# DATASET RECORDS start

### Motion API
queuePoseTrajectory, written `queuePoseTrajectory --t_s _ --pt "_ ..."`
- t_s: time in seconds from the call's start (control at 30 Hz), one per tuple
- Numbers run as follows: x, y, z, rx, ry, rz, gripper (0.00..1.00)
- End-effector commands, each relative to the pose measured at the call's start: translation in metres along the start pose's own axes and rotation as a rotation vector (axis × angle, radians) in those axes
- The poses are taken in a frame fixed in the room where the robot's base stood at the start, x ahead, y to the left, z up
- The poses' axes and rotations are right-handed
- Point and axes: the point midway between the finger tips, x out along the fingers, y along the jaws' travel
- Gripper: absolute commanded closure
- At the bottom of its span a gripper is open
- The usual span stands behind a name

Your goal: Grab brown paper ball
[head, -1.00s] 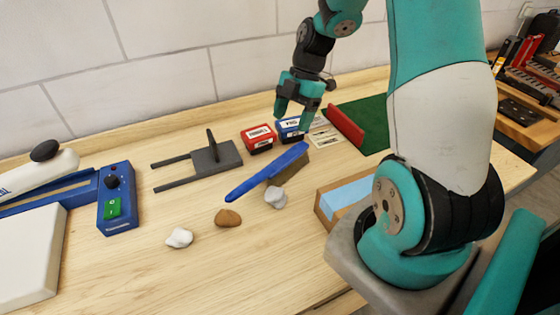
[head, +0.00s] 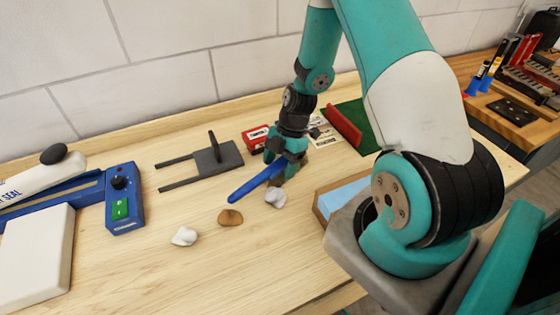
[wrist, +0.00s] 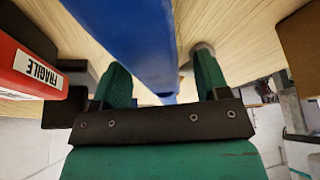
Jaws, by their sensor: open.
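The brown paper ball (head: 230,217) lies on the bench in the head view, between a white crumpled ball (head: 184,236) to its left and a grey-white one (head: 275,197) to its right. My gripper (head: 280,165) is open, behind and to the right of the brown ball, over the blue-handled brush (head: 254,184). In the wrist view my gripper (wrist: 163,82) has its two green fingers on either side of the blue brush handle (wrist: 135,35). I cannot tell whether they touch it. I cannot make out the brown ball in the wrist view.
A red box (head: 256,138) and a grey two-pronged fixture (head: 215,158) stand behind. A blue switch box (head: 124,200) and a sealer are at left. A tray with a light blue inside (head: 340,200) is at right. The bench in front of the balls is clear.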

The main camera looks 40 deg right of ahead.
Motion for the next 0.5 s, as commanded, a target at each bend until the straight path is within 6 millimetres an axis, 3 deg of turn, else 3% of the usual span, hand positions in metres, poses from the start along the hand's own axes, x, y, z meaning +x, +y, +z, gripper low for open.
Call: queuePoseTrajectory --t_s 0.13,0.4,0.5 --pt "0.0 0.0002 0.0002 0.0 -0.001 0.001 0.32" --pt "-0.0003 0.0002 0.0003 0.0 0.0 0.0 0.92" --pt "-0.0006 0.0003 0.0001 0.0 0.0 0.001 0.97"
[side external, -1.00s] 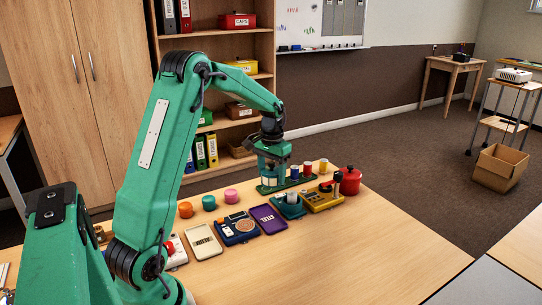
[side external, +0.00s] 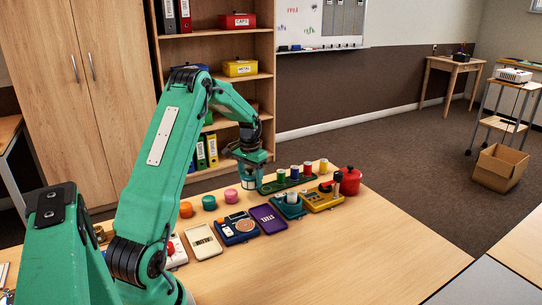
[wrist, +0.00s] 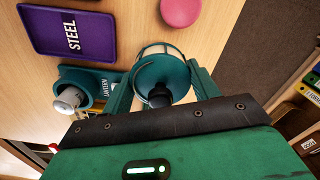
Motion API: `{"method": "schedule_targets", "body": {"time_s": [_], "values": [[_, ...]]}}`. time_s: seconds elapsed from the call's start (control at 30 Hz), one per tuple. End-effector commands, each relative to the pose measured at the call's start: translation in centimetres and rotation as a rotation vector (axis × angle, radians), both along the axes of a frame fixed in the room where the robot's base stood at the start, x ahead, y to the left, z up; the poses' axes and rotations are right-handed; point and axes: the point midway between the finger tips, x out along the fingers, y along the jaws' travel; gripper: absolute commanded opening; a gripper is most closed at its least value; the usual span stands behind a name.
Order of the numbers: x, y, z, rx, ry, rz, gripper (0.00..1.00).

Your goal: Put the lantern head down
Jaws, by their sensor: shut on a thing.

# DATASET RECORDS end

■ WHAT TO PRODUCE
Transcribe, exactly as written, the lines starting at the one with "[head, -1.00s]" and ending at the one with "The main camera looks 40 deg right of ahead.", and nothing more. Pictures are not part of the copy.

■ WORKED SOLUTION
[head, -1.00s] 
[head, +0.00s] 
[wrist, +0.00s] 
Jaws, by their sensor: open.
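The brown paper ball (head: 230,217) lies on the bench in the head view, between a white crumpled ball (head: 184,236) to its left and a grey-white one (head: 275,197) to its right. My gripper (head: 280,165) is open, behind and to the right of the brown ball, over the blue-handled brush (head: 254,184). In the wrist view my gripper (wrist: 163,82) has its two green fingers on either side of the blue brush handle (wrist: 135,35). I cannot tell whether they touch it. I cannot make out the brown ball in the wrist view.
A red box (head: 256,138) and a grey two-pronged fixture (head: 215,158) stand behind. A blue switch box (head: 124,200) and a sealer are at left. A tray with a light blue inside (head: 340,200) is at right. The bench in front of the balls is clear.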

The main camera looks 40 deg right of ahead.

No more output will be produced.